BAE Systems will design mechanisms for the U.S. Defense Advanced Research Projects Agency (DARPA) that protect emerging wideband receivers from interference, enabling their use in contested and congested environments. DARPA awarded two contracts to BAE Systems totaling $5 million under the Wideband Adaptive RF Protection (WARP) program which is designed to develop wideband adaptive filtering and signal cancellation architectures to safeguard emerging wideband receivers against both external and self-interference.
Within the Department of Defense, radio frequency (RF) systems must operate within an increasingly crowded electromagnetic spectrum and contend with mission-compromising interference from friendly and hostile sources.
“The ability to control signal strength across the electromagnetic spectrum is critical to the robust operation of wideband RF electronics,” said Chris Rappa, product line director at BAE Systems’ FAST Labs™ research and development organization. “WARP signal filters and cancellers will sense and adapt to the electromagnetic environment through the intelligent control of adaptive hardware.”

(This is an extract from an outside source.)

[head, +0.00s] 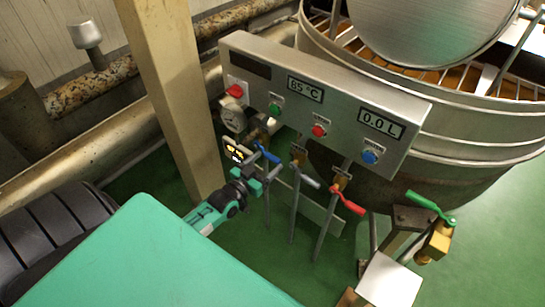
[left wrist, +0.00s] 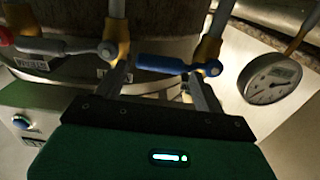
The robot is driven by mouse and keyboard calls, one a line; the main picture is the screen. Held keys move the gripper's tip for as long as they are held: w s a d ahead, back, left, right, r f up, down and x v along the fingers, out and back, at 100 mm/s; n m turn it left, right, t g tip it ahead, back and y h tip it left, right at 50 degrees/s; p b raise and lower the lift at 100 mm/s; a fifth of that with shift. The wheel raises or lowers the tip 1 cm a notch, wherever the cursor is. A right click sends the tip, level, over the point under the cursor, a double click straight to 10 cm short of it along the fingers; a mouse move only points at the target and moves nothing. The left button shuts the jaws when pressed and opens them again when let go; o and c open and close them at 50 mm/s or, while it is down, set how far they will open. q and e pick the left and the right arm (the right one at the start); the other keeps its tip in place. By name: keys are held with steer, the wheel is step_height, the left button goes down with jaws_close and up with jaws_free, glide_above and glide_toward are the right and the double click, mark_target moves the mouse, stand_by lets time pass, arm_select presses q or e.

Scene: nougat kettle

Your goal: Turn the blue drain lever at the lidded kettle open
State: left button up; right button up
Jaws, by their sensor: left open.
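The blue lever (head: 267,153) is on the leftmost of the valve pipes below the control panel. In the left wrist view the blue lever (left wrist: 165,64) lies roughly crosswise just beyond my fingers, its round pivot end at the right. The lidded kettle (head: 420,175) is the large steel drum behind the panel. My left gripper (head: 266,172) is just below the blue lever. In the left wrist view my left gripper (left wrist: 160,88) is open, its fingers apart with no object clamped. I cannot tell whether a finger touches the lever. My right gripper is out of view.
A grey lever (head: 308,179) and a red lever (head: 348,202) sit to the right of the blue one. A green lever (head: 430,205) is farther right. The control panel (head: 345,97) overhangs the valves. A gauge (head: 233,118) and a beige post (head: 172,90) stand left.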

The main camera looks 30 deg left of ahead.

The technical areas of the program focus on enhancing electronic warfare technology to improve adaptive control of electromagnetic spectrum – enabling allied forces to freely operate while denying that advantage to adversaries. Specifically, Technical Area 1 is focused on mitigating external interference and Technical Area 2 is focused on mitigating self-interference from co-located transmitters to enable same-frequency simultaneous transmit and receive, also known as STAR.
The WARP awards add to the advanced defense electronics and electronic warfare research and development portfolio and are based on many years of investment on various programs including T-MUSIC, CONverged Collaborative Elements for RF Task Operations (CONCERTO) and Radio Frequency Field Programmable Gate Arrays (RF-FPGA).